Le Métropolite Benjamin aimait sincèrement, pour sa simplicité, l’archiprêtre Alexandre Vvedenski, n’ayant pas perçu immédiatement chez ce dernier son esprit rénovationiste. Il le promouvait partout, l’emmenait avec lui, et quand il célébrait, il lui confiait l’homélie. Bientôt, pour l’oreille non-familière à l’Église et pour les yeux non-orthodoxes, le personnage spectaculaire de l’archiprêtre rénovationiste éclipsa la personnalité humble, authentiquement chrétienne de l’archipasteur et ses jolies homélies quelque peu hystériques étouffèrent les propos fidèlement orthodoxes, proches de l’âme, simples et doux de l’humble Métropolite. Alexandre Vvedenski joua dans la vie du Métropolite un rôle très tragique. Nous y reviendrons ci-après.
Il est nécessaire de comprendre que le Métropolite Benjamin était un homme absolument et sincèrement apolitique. La politique était totalement exclue de la religion.
Au début de l’année 1922, il dut être confronté à un fait douloureux : la confiscation de tous les objets de valeur dans les églises. Quelle fut l’attitude du Métropolite vis-à-vis de ce fait et que révéla-t-elle au sujet du hiérarque lui-même? La réponse correcte à cette question se cache dans le caractère du Métropolite Benjamin et dans sa disposition envers les œuvres d’aide et de charité.

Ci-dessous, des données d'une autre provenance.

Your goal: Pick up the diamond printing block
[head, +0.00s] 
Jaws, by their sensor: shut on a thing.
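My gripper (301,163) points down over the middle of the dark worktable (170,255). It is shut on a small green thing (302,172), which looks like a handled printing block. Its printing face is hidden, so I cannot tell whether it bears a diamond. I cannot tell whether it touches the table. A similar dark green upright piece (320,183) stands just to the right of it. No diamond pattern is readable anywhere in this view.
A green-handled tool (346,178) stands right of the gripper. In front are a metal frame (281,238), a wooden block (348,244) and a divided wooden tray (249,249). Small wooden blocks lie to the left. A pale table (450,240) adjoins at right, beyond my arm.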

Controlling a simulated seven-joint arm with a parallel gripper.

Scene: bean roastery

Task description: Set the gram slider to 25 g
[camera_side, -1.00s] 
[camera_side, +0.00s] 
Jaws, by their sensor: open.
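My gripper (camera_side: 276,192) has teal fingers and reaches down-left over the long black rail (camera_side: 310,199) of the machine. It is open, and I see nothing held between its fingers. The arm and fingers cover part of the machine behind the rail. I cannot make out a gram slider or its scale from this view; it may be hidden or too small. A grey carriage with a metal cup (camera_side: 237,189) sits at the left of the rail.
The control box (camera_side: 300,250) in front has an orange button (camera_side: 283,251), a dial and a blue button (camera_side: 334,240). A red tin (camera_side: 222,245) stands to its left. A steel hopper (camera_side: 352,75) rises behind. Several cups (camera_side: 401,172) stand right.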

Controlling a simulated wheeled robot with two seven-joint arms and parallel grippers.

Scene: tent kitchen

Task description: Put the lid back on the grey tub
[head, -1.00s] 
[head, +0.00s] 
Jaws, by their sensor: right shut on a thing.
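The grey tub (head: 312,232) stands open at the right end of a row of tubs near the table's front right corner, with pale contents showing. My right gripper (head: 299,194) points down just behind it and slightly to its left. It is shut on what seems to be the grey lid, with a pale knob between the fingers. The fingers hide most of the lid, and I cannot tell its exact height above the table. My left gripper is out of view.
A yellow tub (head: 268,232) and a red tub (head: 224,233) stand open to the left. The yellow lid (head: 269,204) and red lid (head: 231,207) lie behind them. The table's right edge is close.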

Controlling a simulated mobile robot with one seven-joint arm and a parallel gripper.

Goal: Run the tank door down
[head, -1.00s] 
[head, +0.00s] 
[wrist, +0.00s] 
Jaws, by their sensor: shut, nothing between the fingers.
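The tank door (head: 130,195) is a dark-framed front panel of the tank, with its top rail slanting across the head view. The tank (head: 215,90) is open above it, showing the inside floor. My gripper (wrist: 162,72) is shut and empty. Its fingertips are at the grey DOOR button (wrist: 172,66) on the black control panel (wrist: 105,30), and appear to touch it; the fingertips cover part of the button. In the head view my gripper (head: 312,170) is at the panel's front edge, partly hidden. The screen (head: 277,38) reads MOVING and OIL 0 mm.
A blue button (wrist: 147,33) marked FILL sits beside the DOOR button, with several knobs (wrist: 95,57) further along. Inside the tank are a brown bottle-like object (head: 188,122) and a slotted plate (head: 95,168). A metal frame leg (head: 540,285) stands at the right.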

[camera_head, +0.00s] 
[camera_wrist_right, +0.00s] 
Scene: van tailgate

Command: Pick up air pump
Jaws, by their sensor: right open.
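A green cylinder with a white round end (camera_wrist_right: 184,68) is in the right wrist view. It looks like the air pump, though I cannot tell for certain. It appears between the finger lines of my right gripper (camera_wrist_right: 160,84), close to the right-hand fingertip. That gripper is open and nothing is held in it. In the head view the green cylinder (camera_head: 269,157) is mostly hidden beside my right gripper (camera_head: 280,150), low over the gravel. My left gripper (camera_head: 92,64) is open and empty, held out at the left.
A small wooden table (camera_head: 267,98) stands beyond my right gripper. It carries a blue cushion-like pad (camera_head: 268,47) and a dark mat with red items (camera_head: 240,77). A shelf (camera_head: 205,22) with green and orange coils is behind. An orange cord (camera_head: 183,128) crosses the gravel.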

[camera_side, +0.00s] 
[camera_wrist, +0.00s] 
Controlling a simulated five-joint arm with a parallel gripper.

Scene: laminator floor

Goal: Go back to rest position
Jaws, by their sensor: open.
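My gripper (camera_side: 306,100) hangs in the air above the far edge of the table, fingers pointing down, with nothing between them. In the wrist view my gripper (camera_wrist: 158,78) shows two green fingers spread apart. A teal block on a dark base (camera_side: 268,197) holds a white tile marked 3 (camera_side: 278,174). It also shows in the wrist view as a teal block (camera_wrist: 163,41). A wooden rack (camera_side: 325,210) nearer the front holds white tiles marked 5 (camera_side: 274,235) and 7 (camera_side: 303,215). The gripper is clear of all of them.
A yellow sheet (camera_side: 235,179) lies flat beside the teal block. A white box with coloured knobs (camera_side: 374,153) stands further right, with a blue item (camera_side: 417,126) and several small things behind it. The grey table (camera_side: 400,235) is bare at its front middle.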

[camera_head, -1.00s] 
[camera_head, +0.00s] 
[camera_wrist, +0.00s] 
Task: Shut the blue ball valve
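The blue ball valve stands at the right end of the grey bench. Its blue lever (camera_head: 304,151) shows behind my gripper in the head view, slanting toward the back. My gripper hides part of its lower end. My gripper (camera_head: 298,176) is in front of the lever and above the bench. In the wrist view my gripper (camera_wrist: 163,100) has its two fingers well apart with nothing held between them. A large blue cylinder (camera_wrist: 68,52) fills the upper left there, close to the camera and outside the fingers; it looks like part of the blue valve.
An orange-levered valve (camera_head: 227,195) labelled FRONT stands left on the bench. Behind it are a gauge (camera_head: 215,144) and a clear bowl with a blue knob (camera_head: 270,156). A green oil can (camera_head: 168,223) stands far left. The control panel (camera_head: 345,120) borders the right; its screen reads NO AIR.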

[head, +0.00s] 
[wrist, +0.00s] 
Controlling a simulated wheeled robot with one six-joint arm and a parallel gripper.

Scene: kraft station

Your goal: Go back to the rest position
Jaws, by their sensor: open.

Le fait est que le Saint Hiérarque de Petrograd se distinguait par sa profonde compassion et son amour pour les pauvres et les démunis, et quand se posa la question de l’aide à ceux qui souffraient de faim, il n’hésita pas une seconde avant de s’impliquer dans l’œuvre de salut des frères dévoyés. Il justifiait tous les sacrifices si ceux-ci permettaient d’éviter serait-ce seulement à une seule âme de mourir de faim.
Avec sa foi simple et enfantine, le Métropolite aimait beaucoup la beauté dans les églises. Pour lui, tout comme pour le fidèle ordinaire, les saints objets étaient entourés d’un nimbe mystique. Mais cela s’arrêtait là. Par la force de son esprit pénétrant, il comprenait que toutes ces dispositions intérieures, ces sentiments, étaient tout à fait insignifiants par comparaison à la tâche imminente consistant à sauver des hommes. En cette matière, il allait plus loin que le Patriarche, ne voyant aucun obstacle qui aurait empêché de céder des objets consacrés ; il s’agissait pour lui tout simplement de remplir son devoir de chrétien, son devoir humain.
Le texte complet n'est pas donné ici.